A 21 ans, quand ma mère est morte, j’ai décidé d’émigrer. Je ne supportais plus l’Allemagne. […] Et je me sentais coupable des crimes commis pendant la guerre. Je suis partie aux Etats-Unis. J’ai eu la chance d’être embauchée au Metropolitan Opera, comme danseuse. […]

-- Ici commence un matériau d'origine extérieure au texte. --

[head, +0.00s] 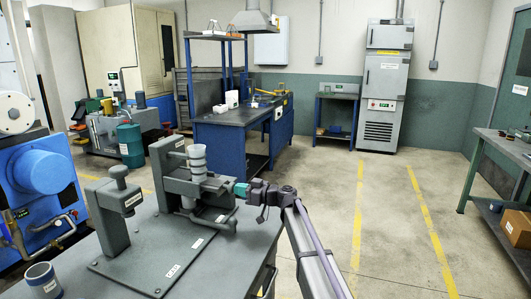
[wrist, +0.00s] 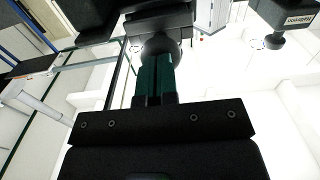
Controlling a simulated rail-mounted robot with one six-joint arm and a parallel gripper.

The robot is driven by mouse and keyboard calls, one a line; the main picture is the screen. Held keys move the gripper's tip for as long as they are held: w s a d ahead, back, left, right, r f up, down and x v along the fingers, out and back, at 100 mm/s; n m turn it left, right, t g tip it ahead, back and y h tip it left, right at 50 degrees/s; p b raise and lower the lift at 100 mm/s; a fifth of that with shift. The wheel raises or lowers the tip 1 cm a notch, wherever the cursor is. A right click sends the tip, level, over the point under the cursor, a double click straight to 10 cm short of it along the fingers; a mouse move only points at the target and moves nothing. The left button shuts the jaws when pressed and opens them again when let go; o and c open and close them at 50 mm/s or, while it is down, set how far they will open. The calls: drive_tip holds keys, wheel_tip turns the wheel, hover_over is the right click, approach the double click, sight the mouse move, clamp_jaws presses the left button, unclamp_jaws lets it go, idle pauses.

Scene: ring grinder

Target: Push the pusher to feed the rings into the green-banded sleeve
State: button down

Un jour, j’étais sur scène, nous répétions La Flûte enchantée et les lumières se sont allumées. La musique s’est éteinte. La voix du régisseur a retenti, au fond de la salle : « Kennedy vient d’être assassiné. » Ça a fait l’effet d’une bombe parmi les danseuses. Kennedy était un héros. Il était beau, nous étions toutes amoureuses de lui. On s’est rué sur un poste de télé, devant lequel on a passé trois jours. Je me souviens des images de Jackie Kennedy en veuve éplorée, habillée de noir, avec ses deux enfants. Pour moi, Kennedy était un président intouchable, surtout parce qu’il s’était engagé dans la lutte contre le racisme.
Dans la troupe, il y avait un ténor noir, une célèbre cantatrice noire, Leontyne Price, et trois chanteuses noires dans le choeur. J’étais très amie avec eux. Un an auparavant, lors d’une tournée au Minnesota, nous logions dans un grand hôtel. Je voulais profiter de la piscine et j’ai proposé à deux chanteuses du choeur de m’accompagner.
« Katharina, on ne peut pas.
Pourquoi ?
Parce que les piscines sont interdites aux Noirs.»